Australian Federation of Disability Organisations (AFDO) CEO Ross Joyce, told Pro Bono News that Prentice’s departure would make things more challenging for the social sector.
“It’s fair to say that [Prentice] has been performing well. She’s been a constant force while we’ve had a number of changes with the minister for social services, and that that does sort of make everything topsy-turvy,” Joyce said.
“It means that you have to start again with somebody new. No matter how good they are, you still have to start again and ensure that they’re aware of what the current issues are.
“You also need to be aware from your own perspective how they are going to respond to these concerns. Sometimes that’s an unknown.”
Joyce said he would like to see greater stability in the portfolio in the future.
“From our point of view, we’d like to have some more consistency with what’s happening with the minister and the assistant minister positions within the government,” he said.
“Because we see that as a way of ensuring that we maintain consistent decisions and that they’re fully informed decisions. And I think that’s the difficulty we see in this case, once again we’ll see someone new appointed as assistant minister and we’ve just had Dan Tehan – who’s very good and seems to be doing a good job so far – but he only started in January.
“So assuming the election is either September or early next year, once again we go through another change.”
He added that there had also been a lot of changes within the Department of Social Services itself.
“There’s been a lot of churn and movement of people within that area as well and that just makes it very hard to keep everyone informed and briefed on what the issues are particularly from an membership perspective,” he said.
“So it’s a constant ask of us and our membership to keep informing everybody and to keep making sure that they’re up to speed with what the current issues are.”
The CEO of Disability Advocacy Network Australia (DANA), Mary Mallett, told Pro Bono News she agreed with Joyce that greater consistency within the portfolio was needed.
“When [ministers change], the senior people in the department also change. And both of those things form the full picture of the policy setting and the direction for the disability sector and so that can be a challenge to navigate,” Mallett said.
“For national peak bodies who are doing systemic advocacy on behalf of people with disability, it means we have to keep trying to make sure they understand the issues.
“But the same is true inside the department, that when senior level people change over, you can also lose some ground that you gained… and sort of need to start again.”
She said Prentice has been a strong presence in the sector.
“We are disappointed about [Prentice] losing preselection.
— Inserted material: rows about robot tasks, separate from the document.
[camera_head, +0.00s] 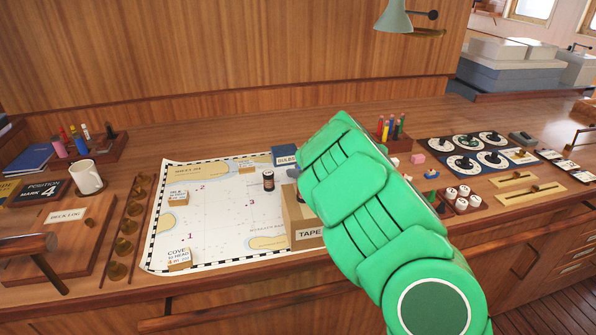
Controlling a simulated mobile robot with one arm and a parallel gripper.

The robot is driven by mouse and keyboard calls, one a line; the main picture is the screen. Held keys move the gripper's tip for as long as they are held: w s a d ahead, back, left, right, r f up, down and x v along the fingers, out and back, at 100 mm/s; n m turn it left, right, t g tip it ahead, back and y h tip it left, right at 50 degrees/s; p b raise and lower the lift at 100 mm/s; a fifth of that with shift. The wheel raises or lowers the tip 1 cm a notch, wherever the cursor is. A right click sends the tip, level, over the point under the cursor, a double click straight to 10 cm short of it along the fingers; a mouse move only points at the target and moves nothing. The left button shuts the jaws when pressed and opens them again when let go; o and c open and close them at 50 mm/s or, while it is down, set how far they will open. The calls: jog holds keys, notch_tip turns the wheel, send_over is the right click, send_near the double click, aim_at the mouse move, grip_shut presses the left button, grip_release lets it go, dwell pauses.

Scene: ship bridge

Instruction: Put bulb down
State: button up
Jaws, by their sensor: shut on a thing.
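My green arm reaches in from the lower right over the chart table and covers most of my gripper. Only a small grey part of the gripper (293,172) shows at the arm's left edge, above the box marked TAPE. It is shut on the bulb, but the bulb itself is hidden behind the arm. A blue box with a label that seems to read BULBS (285,155) stands at the chart's far edge, just beyond the gripper and partly behind the arm.
The cardboard TAPE box (308,236) stands on the white chart (215,228), close to my arm. A small dark jar (268,181) and small labelled wooden blocks (180,260) are on the chart. A white mug (87,177) stands at left. The chart's middle left is mostly clear.

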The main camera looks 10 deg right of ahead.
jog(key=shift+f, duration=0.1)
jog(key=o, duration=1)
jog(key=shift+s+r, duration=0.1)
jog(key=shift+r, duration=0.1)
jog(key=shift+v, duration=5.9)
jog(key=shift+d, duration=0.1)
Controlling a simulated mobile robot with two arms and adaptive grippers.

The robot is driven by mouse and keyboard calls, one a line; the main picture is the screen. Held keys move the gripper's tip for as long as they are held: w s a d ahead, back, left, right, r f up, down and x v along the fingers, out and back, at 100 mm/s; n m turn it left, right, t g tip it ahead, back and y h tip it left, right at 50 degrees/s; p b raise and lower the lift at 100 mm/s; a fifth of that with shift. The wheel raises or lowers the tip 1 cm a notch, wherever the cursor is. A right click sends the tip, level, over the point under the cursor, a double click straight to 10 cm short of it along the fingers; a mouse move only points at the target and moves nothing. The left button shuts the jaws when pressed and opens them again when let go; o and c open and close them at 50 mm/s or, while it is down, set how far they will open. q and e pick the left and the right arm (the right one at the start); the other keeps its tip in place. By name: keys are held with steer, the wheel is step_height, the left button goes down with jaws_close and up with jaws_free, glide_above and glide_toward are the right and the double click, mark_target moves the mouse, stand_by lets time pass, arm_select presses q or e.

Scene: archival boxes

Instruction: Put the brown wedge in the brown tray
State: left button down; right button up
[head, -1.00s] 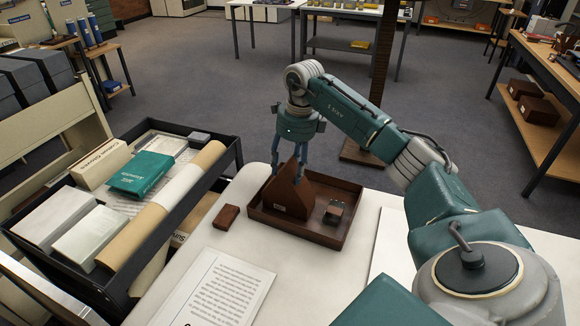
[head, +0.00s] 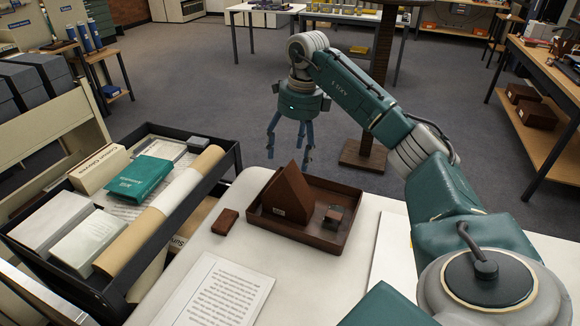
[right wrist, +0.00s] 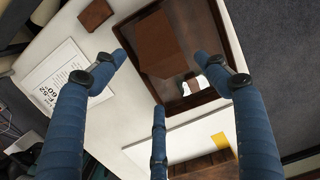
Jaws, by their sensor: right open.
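The brown wedge (head: 287,194) stands in the left part of the brown tray (head: 326,238), its pointed edge up and a small pale label on its front. My right gripper (head: 291,153) is open and empty in the air, above and behind the wedge, apart from it. In the right wrist view the wedge (right wrist: 159,44) lies beyond the spread fingers (right wrist: 158,95), inside the tray (right wrist: 205,97). A small dark block with a metallic top (head: 334,214) sits in the tray to the right of the wedge. My left gripper does not show.
A small brown block (head: 225,221) lies on the white table left of the tray. A printed sheet (head: 215,292) lies in front. A black cart tray (head: 231,160) with boxes, a green book and a paper roll stands at the left.

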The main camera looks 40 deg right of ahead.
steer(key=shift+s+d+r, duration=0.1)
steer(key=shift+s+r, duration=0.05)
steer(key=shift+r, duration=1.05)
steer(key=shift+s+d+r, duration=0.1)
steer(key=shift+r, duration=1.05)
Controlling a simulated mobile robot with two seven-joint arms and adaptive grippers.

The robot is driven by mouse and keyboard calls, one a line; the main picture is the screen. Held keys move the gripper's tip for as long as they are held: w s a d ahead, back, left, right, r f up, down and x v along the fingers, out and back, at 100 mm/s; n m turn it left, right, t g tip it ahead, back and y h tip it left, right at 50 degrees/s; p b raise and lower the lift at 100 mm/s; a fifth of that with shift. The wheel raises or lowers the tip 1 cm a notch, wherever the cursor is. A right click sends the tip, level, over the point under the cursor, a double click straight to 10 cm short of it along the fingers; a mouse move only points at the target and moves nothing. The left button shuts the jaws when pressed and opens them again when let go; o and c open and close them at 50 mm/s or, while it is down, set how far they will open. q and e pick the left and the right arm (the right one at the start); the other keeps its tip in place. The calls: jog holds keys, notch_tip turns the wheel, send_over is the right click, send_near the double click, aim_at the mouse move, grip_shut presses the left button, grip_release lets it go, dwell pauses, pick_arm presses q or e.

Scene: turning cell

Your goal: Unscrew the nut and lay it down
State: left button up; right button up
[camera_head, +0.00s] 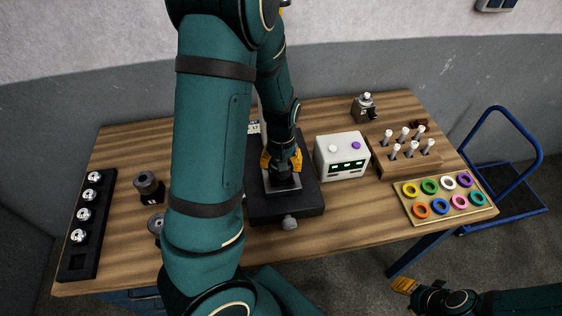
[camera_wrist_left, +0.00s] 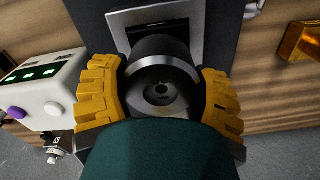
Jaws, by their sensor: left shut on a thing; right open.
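My left gripper (camera_head: 282,161) points down over the dark fixture block (camera_head: 302,203) at mid-table. In the left wrist view its yellow fingers are shut on both sides of a round dark part with a grey ring and a central hole, which looks like the nut (camera_wrist_left: 165,78). The nut sits over a square metal plate (camera_wrist_left: 188,28) on the block. I cannot tell whether it is still threaded on. In the head view the gripper hides it. My right gripper (camera_head: 404,286) is open and empty, low at the right, off the table's front edge.
A white box with green displays (camera_head: 342,157) stands close right of the block. Further right are a wooden rack of pins (camera_head: 405,160) and a tray of coloured rings (camera_head: 446,210). At left are a black rack (camera_head: 97,232) and a dark round part (camera_head: 148,185). A blue trolley (camera_head: 500,204) stands beyond.

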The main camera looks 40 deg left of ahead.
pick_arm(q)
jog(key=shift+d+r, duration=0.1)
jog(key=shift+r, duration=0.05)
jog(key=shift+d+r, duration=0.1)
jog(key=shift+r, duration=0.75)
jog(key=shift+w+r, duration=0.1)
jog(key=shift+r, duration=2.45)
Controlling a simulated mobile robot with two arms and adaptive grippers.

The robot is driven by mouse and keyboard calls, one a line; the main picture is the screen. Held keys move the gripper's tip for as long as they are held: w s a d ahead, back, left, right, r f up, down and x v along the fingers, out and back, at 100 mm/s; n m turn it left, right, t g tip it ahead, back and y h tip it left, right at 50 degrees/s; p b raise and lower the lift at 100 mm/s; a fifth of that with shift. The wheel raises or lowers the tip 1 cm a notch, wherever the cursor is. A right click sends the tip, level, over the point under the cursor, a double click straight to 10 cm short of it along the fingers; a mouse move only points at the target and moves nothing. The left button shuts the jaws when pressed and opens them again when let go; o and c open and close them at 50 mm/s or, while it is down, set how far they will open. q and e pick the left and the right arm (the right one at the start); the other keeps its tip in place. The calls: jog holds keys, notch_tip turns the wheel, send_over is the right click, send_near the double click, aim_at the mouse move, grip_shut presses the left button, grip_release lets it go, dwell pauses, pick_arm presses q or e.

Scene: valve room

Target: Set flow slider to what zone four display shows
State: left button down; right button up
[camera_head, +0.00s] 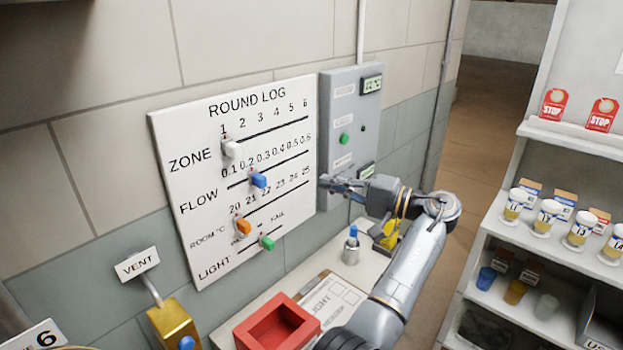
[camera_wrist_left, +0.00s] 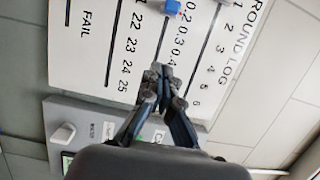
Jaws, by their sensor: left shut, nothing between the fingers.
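The white ROUND LOG board (camera_head: 300,95) hangs on the wall with several slider rows. The blue FLOW slider (camera_head: 259,180) sits near the low end of its 0.1 to 0.6 scale. In the left wrist view the blue slider (camera_wrist_left: 173,6) is at the top edge, near 0.2. My left gripper (camera_head: 325,183) is shut and empty, right of the slider and apart from it, by the board's right edge. A grey panel (camera_head: 345,110) beside the board has an upper display (camera_head: 372,84) and a lower display (camera_head: 366,170). Their digits and zones are unreadable. My right gripper is not seen.
Other sliders are white ZONE (camera_head: 231,148) near 1, orange ROOM (camera_head: 243,227) and green LIGHT (camera_head: 267,243). Shelves (camera_head: 500,250) with cups stand right.

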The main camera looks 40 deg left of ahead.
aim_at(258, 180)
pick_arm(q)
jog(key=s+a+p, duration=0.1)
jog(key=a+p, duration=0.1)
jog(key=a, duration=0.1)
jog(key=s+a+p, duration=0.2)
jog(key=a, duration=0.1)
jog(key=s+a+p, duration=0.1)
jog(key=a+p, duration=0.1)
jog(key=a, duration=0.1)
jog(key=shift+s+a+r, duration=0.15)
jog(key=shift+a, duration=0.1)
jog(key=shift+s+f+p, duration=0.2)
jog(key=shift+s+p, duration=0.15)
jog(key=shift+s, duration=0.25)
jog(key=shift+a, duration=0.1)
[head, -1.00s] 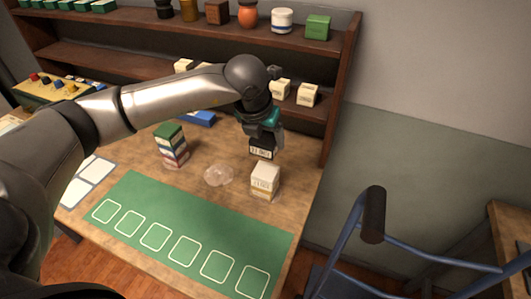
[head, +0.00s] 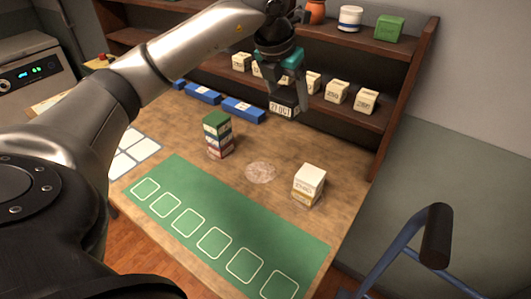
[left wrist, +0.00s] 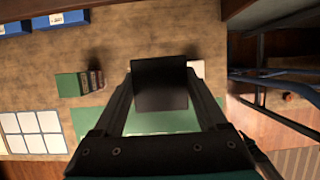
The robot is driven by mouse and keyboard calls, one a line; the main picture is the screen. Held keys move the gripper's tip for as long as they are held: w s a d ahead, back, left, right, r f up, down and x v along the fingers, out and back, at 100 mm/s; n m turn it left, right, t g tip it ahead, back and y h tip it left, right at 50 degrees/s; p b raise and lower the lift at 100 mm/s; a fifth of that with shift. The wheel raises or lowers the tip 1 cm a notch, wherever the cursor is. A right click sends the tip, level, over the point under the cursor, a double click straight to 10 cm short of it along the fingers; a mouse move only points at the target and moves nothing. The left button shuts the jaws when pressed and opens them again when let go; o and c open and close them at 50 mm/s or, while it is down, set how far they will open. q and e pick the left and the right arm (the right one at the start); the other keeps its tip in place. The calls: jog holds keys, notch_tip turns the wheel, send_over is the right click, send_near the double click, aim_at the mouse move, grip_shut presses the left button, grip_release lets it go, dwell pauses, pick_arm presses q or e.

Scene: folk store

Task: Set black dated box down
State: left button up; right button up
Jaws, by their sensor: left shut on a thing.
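The black dated box (head: 284,106) has a white date label on its front. My left gripper (head: 287,88) is shut on it and holds it above the back part of the wooden table (head: 245,143), in front of the shelf. In the left wrist view the box (left wrist: 160,84) sits between the two fingers as a dark block, with its label out of sight. My right gripper is in neither view.
A stack of boxes with a green top (head: 217,134), a pale round patch (head: 261,172) and a cream box stack (head: 308,185) are on the table. A green mat (head: 225,235) with outlined squares lies in front. Blue trays (head: 243,110) line the back. A shelf (head: 400,100) with cream boxes stands behind.

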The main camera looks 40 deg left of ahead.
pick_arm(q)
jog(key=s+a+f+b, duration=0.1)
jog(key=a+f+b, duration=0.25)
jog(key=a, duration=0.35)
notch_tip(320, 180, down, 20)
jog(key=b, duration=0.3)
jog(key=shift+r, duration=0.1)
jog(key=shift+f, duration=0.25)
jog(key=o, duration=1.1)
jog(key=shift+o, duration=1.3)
We believe she has taken a strong interest in all areas of her portfolio,” Mallett said.
“She has been a stable presence now in the disability sector and has taken a close interest in the NDIS and other disability issues as well, and we’ve been pleased to see that during her time in the portfolio her awareness of disability issues has improved and strengthened.”
Mallett added she would like to see more women on all sides of politics, so the population was better reflected in Australia’s public representatives.
“We’d like to see more women in politics, we’d like to see more people with disability in politics and we’d like to see more Australians from language backgrounds other than English represented in politics as well,” she said.
“Because we believe that the parliament will make better decisions about social issues in particular if there is a broader depth of experience and backgrounds reflected in parliament.”
I don’t agree with her on most things but Jane Prentice is a thoughtful, decent and thoroughly competent Liberal. And of course one of very few women. That there’s no space for her views speaks volumes to the sad state of the LNP. #auspol https://t.co/NdluYXPNRL
— Andrew Giles MP (@andrewjgiles) May 12, 2018
Prime Minister Malcolm Turnbull said Prentice has been doing a “fantastic job” as assistant minister, but refused to intervene in the preselection process.
“She’s done extraordinary work, particularly with the disability sector, and she’s a good friend,” Turnbull said.
“But the LNP (Liberal National Party) has a very much grassroots preselection system. There were 370 people attending, 370 members of the LNP.
“I’m told only 18 of them were from the state council, so that was overwhelmingly a local members’ decision, and that is how the Liberal Party around the country operates.”